= TASK STATEMENT =
Exactly reproduce the line containing "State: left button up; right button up" and all later lines to the end of the entries, leaving the pictures out of your copy.
── DATA FOR THIS TASK ──
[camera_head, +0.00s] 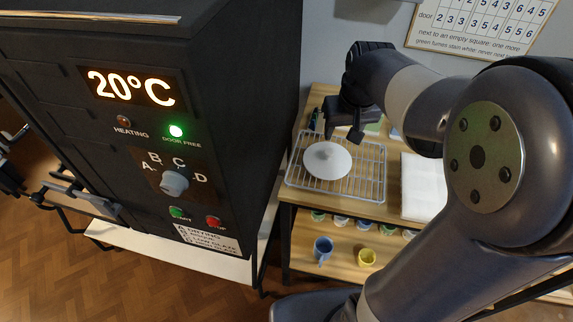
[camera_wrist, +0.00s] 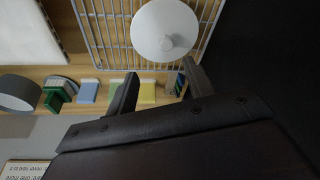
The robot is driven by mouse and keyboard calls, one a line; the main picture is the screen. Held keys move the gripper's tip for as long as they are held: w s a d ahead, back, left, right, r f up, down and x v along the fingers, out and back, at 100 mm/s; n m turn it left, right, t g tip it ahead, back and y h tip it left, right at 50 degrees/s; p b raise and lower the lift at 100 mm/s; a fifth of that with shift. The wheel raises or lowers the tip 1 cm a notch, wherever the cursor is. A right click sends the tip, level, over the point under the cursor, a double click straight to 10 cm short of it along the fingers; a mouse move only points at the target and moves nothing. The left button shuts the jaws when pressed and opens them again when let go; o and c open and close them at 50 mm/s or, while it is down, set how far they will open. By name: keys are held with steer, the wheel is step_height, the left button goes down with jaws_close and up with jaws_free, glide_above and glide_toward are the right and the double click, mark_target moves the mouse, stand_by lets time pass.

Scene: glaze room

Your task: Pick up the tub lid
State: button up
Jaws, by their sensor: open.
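The tub lid (camera_head: 327,160) is a round white disc with a small knob on top. It lies on a wire rack (camera_head: 370,187) on the wooden table, and it also shows in the wrist view (camera_wrist: 165,22) at the top middle. My gripper (camera_head: 343,135) is just beyond the lid and above the table, apart from the lid. In the wrist view its two dark fingers (camera_wrist: 160,90) are spread with nothing between them, and the lid's knob lies ahead of them.
A black kiln-like cabinet (camera_head: 160,120) stands close at the left of the rack. A white slab (camera_head: 422,187) lies right of the rack. Coloured blocks (camera_wrist: 88,91) and a grey ring (camera_wrist: 18,92) sit near the gripper. Cups, including a blue mug (camera_head: 323,247), stand on the lower shelf.

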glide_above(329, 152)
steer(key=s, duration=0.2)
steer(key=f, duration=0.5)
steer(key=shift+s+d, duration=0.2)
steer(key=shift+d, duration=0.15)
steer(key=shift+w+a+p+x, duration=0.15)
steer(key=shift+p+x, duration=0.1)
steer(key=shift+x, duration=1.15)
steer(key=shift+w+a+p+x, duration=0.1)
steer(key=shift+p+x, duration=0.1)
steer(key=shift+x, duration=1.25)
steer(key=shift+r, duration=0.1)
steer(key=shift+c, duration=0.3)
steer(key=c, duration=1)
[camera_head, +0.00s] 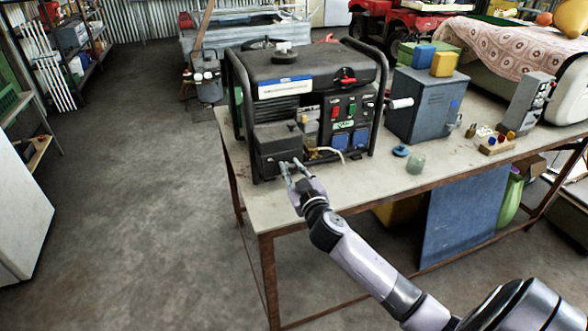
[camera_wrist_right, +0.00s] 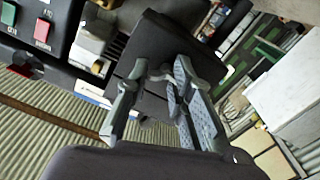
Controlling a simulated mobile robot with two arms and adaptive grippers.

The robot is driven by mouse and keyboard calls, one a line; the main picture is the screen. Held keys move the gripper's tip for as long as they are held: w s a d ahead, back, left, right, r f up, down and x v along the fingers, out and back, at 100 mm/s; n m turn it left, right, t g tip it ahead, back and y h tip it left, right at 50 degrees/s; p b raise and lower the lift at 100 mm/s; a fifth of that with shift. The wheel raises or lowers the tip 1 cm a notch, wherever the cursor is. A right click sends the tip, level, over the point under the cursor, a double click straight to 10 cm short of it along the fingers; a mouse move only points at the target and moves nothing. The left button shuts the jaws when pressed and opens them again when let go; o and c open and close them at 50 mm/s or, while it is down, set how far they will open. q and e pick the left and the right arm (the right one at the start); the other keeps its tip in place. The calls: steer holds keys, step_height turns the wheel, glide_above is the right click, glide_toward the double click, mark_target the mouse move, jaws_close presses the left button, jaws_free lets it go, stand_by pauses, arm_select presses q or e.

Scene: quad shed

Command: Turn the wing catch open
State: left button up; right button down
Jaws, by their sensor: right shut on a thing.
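The generator (camera_head: 305,85) stands on the bench, with a dark box-shaped cover (camera_head: 275,146) at its lower left front. My right gripper (camera_head: 290,167) is at the front face of this cover. In the right wrist view, its two grey fingers (camera_wrist_right: 158,75) stand on either side of a small grey wing catch (camera_wrist_right: 163,76) against the dark cover (camera_wrist_right: 165,45). The gripper is shut on the catch. The fingers hide most of the catch, so its exact angle cannot be told. My left gripper is not in view.
The generator's panel has red and green switches (camera_head: 335,112), and a pale cable (camera_head: 328,151) is beside the cover. A blue cap (camera_head: 401,150) and a glass jar (camera_head: 416,163) lie to the right on the bench (camera_head: 350,190). The floor (camera_head: 130,200) at left is clear.

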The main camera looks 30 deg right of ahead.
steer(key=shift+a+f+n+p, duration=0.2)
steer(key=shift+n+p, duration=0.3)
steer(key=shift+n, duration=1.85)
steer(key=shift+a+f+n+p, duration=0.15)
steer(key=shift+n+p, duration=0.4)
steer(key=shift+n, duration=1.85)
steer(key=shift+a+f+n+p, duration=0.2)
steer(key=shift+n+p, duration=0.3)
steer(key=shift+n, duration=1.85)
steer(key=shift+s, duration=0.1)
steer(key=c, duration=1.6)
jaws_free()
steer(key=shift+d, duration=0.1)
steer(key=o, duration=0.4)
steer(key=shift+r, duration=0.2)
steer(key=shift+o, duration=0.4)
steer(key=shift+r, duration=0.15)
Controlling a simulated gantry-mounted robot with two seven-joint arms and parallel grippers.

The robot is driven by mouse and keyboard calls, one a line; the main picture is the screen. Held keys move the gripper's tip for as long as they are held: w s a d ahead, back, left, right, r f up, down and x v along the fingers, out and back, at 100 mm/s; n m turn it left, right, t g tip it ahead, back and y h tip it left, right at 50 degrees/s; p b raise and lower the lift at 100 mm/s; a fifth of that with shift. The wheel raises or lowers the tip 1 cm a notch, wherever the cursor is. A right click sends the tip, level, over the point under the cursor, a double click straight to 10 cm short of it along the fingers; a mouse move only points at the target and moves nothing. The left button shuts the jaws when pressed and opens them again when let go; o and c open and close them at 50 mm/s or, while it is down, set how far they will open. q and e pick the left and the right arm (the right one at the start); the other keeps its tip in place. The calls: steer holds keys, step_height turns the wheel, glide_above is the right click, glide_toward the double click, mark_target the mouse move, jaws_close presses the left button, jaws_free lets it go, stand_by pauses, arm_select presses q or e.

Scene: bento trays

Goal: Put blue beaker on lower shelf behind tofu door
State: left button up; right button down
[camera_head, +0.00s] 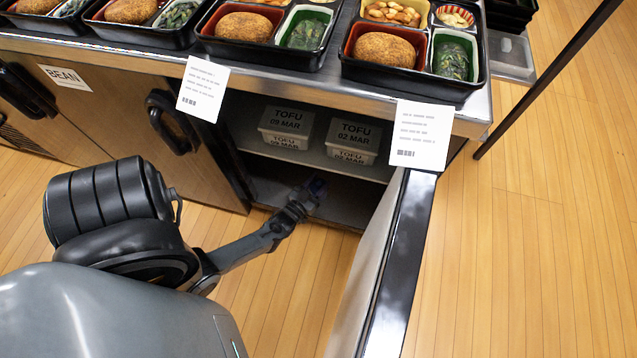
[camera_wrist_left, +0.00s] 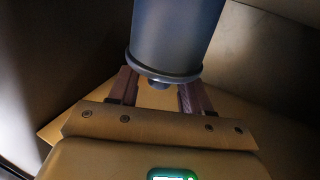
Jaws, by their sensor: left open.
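The blue beaker (camera_head: 317,187) is inside the open cabinet, at the lower shelf (camera_head: 345,208). In the left wrist view the beaker (camera_wrist_left: 176,38) is a blue cylinder with a dark rim, between and just beyond the fingertips. My left gripper (camera_head: 303,197) reaches into the cabinet; in the left wrist view its fingers (camera_wrist_left: 158,90) are open, one on each side of the beaker. Whether the beaker rests fully on the shelf cannot be told. The tofu door (camera_head: 372,280) stands wide open at the right. My right gripper is not in view.
Two white tofu tubs (camera_head: 286,128) (camera_head: 352,140) sit on the upper shelf (camera_head: 310,157), above my gripper. The closed bean door (camera_head: 105,120) is at the left. Bento trays (camera_head: 410,82) line the counter above. Two paper labels (camera_head: 203,88) (camera_head: 420,135) hang at its edge.

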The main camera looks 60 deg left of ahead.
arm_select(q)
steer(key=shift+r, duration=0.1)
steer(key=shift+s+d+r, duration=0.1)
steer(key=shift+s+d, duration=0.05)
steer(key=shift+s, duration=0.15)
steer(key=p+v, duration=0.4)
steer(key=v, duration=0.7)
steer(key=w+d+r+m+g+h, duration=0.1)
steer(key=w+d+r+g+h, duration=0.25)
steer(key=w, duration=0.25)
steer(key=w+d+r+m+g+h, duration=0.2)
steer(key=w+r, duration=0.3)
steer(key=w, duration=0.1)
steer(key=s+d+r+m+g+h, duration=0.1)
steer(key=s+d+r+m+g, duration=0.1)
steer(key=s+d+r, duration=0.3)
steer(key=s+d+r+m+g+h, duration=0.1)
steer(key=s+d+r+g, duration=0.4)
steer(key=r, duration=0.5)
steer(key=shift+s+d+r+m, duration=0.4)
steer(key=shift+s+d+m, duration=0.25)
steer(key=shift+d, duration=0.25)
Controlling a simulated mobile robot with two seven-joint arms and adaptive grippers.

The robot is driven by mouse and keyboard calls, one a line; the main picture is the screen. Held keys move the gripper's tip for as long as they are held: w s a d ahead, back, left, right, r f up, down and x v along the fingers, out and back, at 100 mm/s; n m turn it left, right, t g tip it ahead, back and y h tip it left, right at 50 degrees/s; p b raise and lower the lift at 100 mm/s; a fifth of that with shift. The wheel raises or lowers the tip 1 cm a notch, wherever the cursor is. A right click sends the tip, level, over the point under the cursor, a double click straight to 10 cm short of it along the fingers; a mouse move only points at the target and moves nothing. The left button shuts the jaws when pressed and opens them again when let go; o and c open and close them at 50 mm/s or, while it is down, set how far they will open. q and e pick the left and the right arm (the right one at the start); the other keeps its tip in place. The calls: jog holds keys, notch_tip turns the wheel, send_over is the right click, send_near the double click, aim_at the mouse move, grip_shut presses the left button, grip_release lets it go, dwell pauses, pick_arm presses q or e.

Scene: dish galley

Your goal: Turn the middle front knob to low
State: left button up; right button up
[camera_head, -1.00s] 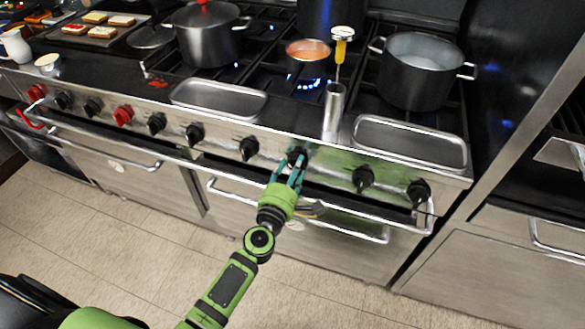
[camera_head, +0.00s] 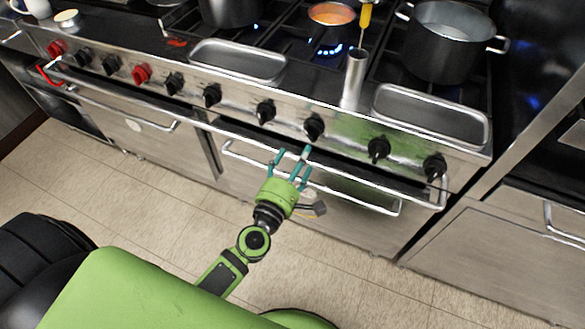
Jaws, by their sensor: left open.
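A row of black and red knobs runs along the steel stove front. The black knob (camera_head: 314,127) below the small pot of orange liquid (camera_head: 331,14) is the closest to my left gripper (camera_head: 292,154). Its pointer setting is too small to read. My left gripper has its teal fingers spread and empty, just below and in front of that knob, apart from it, near the oven handle bar. Blue flame (camera_head: 327,47) shows under the small pot. My right gripper is out of view.
Neighbouring black knobs (camera_head: 265,111) and (camera_head: 378,149) stand close on either side. Long oven handle bars (camera_head: 340,196) stick out below. A steel cylinder (camera_head: 354,78) and shallow trays (camera_head: 430,117) sit on the front ledge. The floor (camera_head: 150,225) in front is clear.

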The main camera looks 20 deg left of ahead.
───
= EXPECTED OUTPUT =
State: left button up; right button up
[camera_head, -1.00s] 
[camera_head, +0.00s] 
Jaws, by their sensor: left open.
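A row of black and red knobs runs along the steel stove front. The black knob (camera_head: 314,127) below the small pot of orange liquid (camera_head: 331,14) is the closest to my left gripper (camera_head: 292,154). Its pointer setting is too small to read. My left gripper has its teal fingers spread and empty, just below and in front of that knob, apart from it, near the oven handle bar. Blue flame (camera_head: 327,47) shows under the small pot. My right gripper is out of view.
Neighbouring black knobs (camera_head: 265,111) and (camera_head: 378,149) stand close on either side. Long oven handle bars (camera_head: 340,196) stick out below. A steel cylinder (camera_head: 354,78) and shallow trays (camera_head: 430,117) sit on the front ledge. The floor (camera_head: 150,225) in front is clear.

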The main camera looks 20 deg left of ahead.

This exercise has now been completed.